(What you will do):
Reproduce all the lines below exactly and omit the images.

(Extracted data):
++++++++
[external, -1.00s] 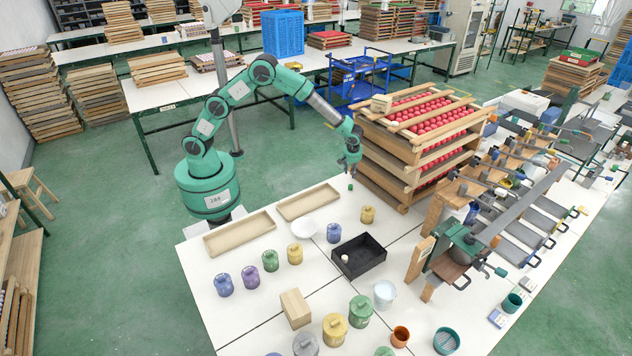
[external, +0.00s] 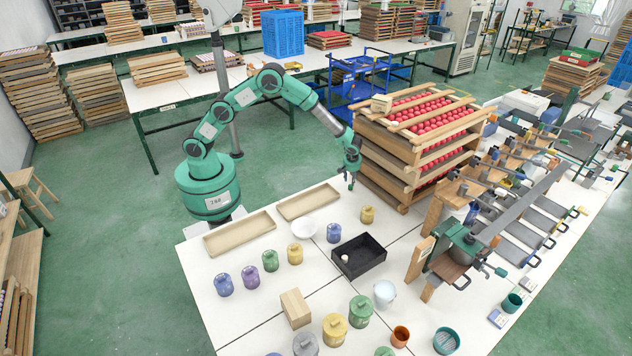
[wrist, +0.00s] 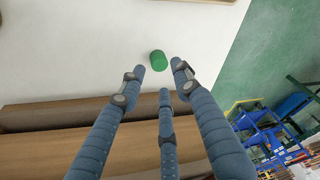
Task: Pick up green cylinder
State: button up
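The small green cylinder (wrist: 158,60) is on the white table top in the wrist view, just beyond my fingertips. My gripper (wrist: 160,76) has three blue-grey fingers, spread apart with nothing between them. One fingertip is left of the cylinder, one right, and one on the near side. In the external view my gripper (external: 350,178) points down low over the table, beside the wooden tray stack. There the cylinder is largely hidden at the fingertips, and contact cannot be told.
The stack of wooden trays with red pieces (external: 400,165) stands close to the right of my gripper. A shallow wooden tray (external: 308,203) lies to the left. A white bowl (external: 304,228), a yellow jar (external: 367,215) and a black box (external: 359,256) are nearby.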

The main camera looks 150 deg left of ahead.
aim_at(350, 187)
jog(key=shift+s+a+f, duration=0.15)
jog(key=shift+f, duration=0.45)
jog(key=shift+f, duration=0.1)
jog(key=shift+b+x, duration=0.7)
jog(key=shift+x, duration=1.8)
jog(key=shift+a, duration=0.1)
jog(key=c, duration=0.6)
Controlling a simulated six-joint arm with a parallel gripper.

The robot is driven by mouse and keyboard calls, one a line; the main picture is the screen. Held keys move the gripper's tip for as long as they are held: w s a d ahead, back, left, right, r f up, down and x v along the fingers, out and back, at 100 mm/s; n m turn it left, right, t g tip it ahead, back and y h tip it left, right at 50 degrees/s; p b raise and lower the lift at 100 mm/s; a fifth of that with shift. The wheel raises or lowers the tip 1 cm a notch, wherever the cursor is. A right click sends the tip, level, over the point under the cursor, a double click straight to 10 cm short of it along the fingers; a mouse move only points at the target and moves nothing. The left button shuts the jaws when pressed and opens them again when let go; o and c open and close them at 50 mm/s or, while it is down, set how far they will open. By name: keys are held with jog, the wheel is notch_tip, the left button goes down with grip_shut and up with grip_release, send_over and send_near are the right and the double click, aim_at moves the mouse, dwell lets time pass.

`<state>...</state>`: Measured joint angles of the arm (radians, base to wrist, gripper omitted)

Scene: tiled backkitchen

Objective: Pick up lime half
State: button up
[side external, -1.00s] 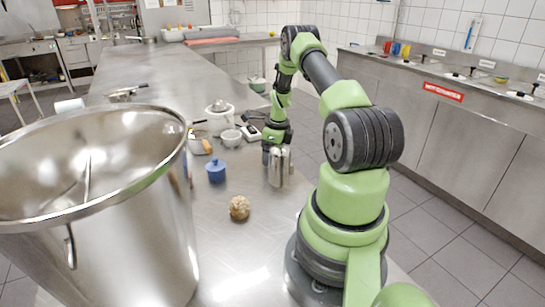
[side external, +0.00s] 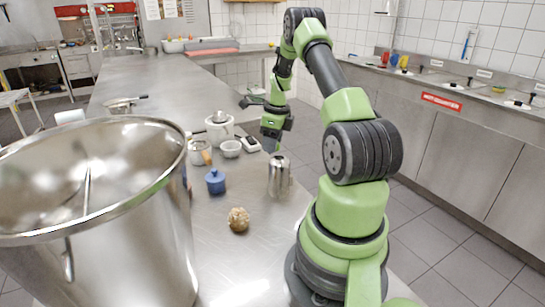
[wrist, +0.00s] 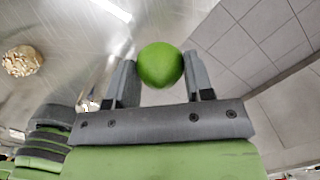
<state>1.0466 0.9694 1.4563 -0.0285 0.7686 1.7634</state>
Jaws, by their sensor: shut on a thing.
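The lime half (wrist: 160,66) shows in the wrist view as a round green thing between my two grey fingers. Its rind faces the camera; no cut face shows. My gripper (wrist: 161,80) is shut on it, one finger at each side. In the side external view my gripper (side external: 271,146) hangs above the far right edge of the steel counter, beyond the metal canister. I cannot make out the lime half in that view.
A metal canister (side external: 279,174) stands near the counter's right edge. A brown crusty ball (side external: 238,220), a blue lidded pot (side external: 215,182), a white bowl (side external: 231,149) and a white lidded pot (side external: 219,128) stand nearby. A large steel pot (side external: 130,255) fills the left front.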

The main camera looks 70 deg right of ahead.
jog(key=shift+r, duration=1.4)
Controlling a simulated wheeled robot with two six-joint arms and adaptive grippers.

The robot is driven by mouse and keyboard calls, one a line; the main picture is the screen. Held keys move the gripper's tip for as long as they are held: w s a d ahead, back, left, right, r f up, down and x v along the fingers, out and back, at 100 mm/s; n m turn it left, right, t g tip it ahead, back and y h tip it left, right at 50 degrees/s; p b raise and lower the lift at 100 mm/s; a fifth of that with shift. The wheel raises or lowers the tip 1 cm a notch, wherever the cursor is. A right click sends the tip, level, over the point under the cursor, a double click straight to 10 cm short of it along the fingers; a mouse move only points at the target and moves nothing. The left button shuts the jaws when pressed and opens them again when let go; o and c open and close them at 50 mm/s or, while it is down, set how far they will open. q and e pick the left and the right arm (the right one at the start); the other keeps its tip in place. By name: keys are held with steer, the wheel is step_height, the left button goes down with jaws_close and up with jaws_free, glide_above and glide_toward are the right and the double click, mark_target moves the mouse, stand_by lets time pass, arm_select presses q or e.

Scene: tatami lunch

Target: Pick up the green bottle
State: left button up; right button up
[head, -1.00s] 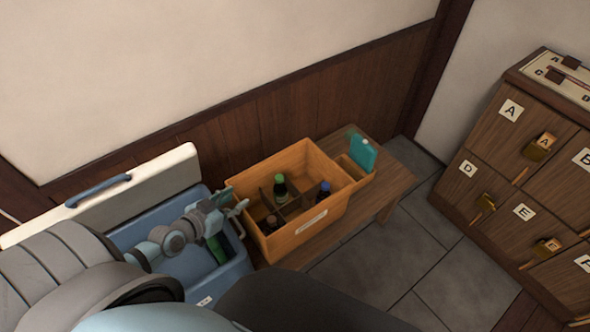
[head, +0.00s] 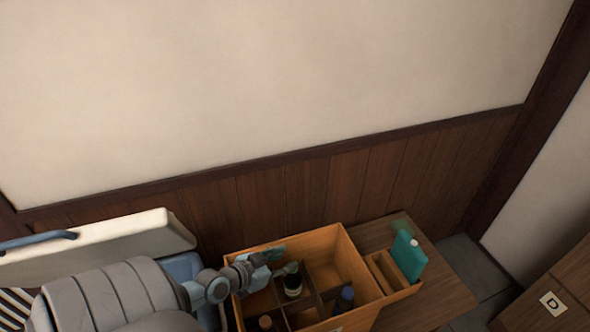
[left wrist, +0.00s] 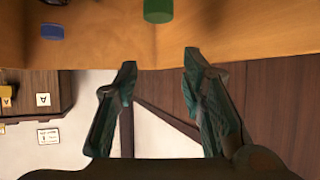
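A dark bottle (head: 293,285) with a pale label stands in a compartment of the orange wooden crate (head: 352,268). Its top is partly covered by my gripper in the head view. The left wrist view shows its green cap (left wrist: 158,10) at the top edge, beyond the fingertips. My left gripper (head: 280,259) is over the crate's back left part, close to that bottle. In the left wrist view the gripper's fingers (left wrist: 159,64) are apart with nothing between them. My right gripper is not in view.
A blue-capped bottle (head: 345,298) and a brown-capped one (head: 265,322) stand in other compartments. Dividers and crate walls surround them. A teal item (head: 409,256) stands in a side holder. A blue cooler (head: 183,268) with a raised white lid (head: 110,238) is left. The wooden bench (head: 445,295) has bare space right.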

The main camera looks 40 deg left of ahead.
++++++++
(The reply):
[external, -1.00s] 
[external, +0.00s] 
[wrist, +0.00s] 
Task: Pick up green cylinder
State: button up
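The small green cylinder (wrist: 158,60) is on the white table top in the wrist view, just beyond my fingertips. My gripper (wrist: 160,76) has three blue-grey fingers, spread apart with nothing between them. One fingertip is left of the cylinder, one right, and one on the near side. In the external view my gripper (external: 350,178) points down low over the table, beside the wooden tray stack. There the cylinder is largely hidden at the fingertips, and contact cannot be told.
The stack of wooden trays with red pieces (external: 400,165) stands close to the right of my gripper. A shallow wooden tray (external: 308,203) lies to the left. A white bowl (external: 304,228), a yellow jar (external: 367,215) and a black box (external: 359,256) are nearby.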

The main camera looks 150 deg left of ahead.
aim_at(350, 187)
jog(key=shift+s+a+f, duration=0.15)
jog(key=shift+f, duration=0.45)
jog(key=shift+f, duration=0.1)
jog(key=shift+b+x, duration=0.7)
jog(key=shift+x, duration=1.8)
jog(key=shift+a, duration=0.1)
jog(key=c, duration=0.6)
Controlling a simulated six-joint arm with a parallel gripper.

The robot is driven by mouse and keyboard calls, one a line; the main picture is the screen. Held keys move the gripper's tip for as long as they are held: w s a d ahead, back, left, right, r f up, down and x v along the fingers, out and back, at 100 mm/s; n m turn it left, right, t g tip it ahead, back and y h tip it left, right at 50 degrees/s; p b raise and lower the lift at 100 mm/s; a fifth of that with shift. The wheel raises or lowers the tip 1 cm a notch, wherever the cursor is. A right click sends the tip, level, over the point under the cursor, a double click straight to 10 cm short of it along the fingers; a mouse move only points at the target and moves nothing. The left button shuts the jaws when pressed and opens them again when let go; o and c open and close them at 50 mm/s or, while it is down, set how far they will open. By name: keys are held with jog, the wheel is notch_tip, the left button goes down with grip_shut and up with grip_release, send_over and send_near are the right and the double click, aim_at moves the mouse, dwell lets time pass.

`<state>...</state>`: Measured joint angles of the arm (radians, base to wrist, gripper omitted)

Scene: tiled backkitchen

Objective: Pick up lime half
State: button up
[side external, -1.00s] 
[side external, +0.00s] 
[wrist, +0.00s] 
<state>1.0466 0.9694 1.4563 -0.0285 0.7686 1.7634</state>
Jaws, by their sensor: shut on a thing.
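The lime half (wrist: 160,66) shows in the wrist view as a round green thing between my two grey fingers. Its rind faces the camera; no cut face shows. My gripper (wrist: 161,80) is shut on it, one finger at each side. In the side external view my gripper (side external: 271,146) hangs above the far right edge of the steel counter, beyond the metal canister. I cannot make out the lime half in that view.
A metal canister (side external: 279,174) stands near the counter's right edge. A brown crusty ball (side external: 238,220), a blue lidded pot (side external: 215,182), a white bowl (side external: 231,149) and a white lidded pot (side external: 219,128) stand nearby. A large steel pot (side external: 130,255) fills the left front.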

The main camera looks 70 deg right of ahead.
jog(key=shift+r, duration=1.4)
Controlling a simulated wheeled robot with two six-joint arms and adaptive grippers.

The robot is driven by mouse and keyboard calls, one a line; the main picture is the screen. Held keys move the gripper's tip for as long as they are held: w s a d ahead, back, left, right, r f up, down and x v along the fingers, out and back, at 100 mm/s; n m turn it left, right, t g tip it ahead, back and y h tip it left, right at 50 degrees/s; p b raise and lower the lift at 100 mm/s; a fifth of that with shift. The wheel raises or lowers the tip 1 cm a notch, wherever the cursor is. A right click sends the tip, level, over the point under the cursor, a double click straight to 10 cm short of it along the fingers; a mouse move only points at the target and moves nothing. The left button shuts the jaws when pressed and opens them again when let go; o and c open and close them at 50 mm/s or, while it is down, set how far they will open. q and e pick the left and the right arm (the right one at the start); the other keeps its tip in place. By name: keys are held with steer, the wheel is step_height, the left button goes down with jaws_close and up with jaws_free, glide_above and glide_toward are the right and the double click, mark_target moves the mouse, stand_by lets time pass, arm_select presses q or e.

Scene: tatami lunch

Target: Pick up the green bottle
State: left button up; right button up
[head, -1.00s] 
[head, +0.00s] 
[left wrist, +0.00s] 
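A dark bottle (head: 293,285) with a pale label stands in a compartment of the orange wooden crate (head: 352,268). Its top is partly covered by my gripper in the head view. The left wrist view shows its green cap (left wrist: 158,10) at the top edge, beyond the fingertips. My left gripper (head: 280,259) is over the crate's back left part, close to that bottle. In the left wrist view the gripper's fingers (left wrist: 159,64) are apart with nothing between them. My right gripper is not in view.
A blue-capped bottle (head: 345,298) and a brown-capped one (head: 265,322) stand in other compartments. Dividers and crate walls surround them. A teal item (head: 409,256) stands in a side holder. A blue cooler (head: 183,268) with a raised white lid (head: 110,238) is left. The wooden bench (head: 445,295) has bare space right.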

The main camera looks 40 deg left of ahead.

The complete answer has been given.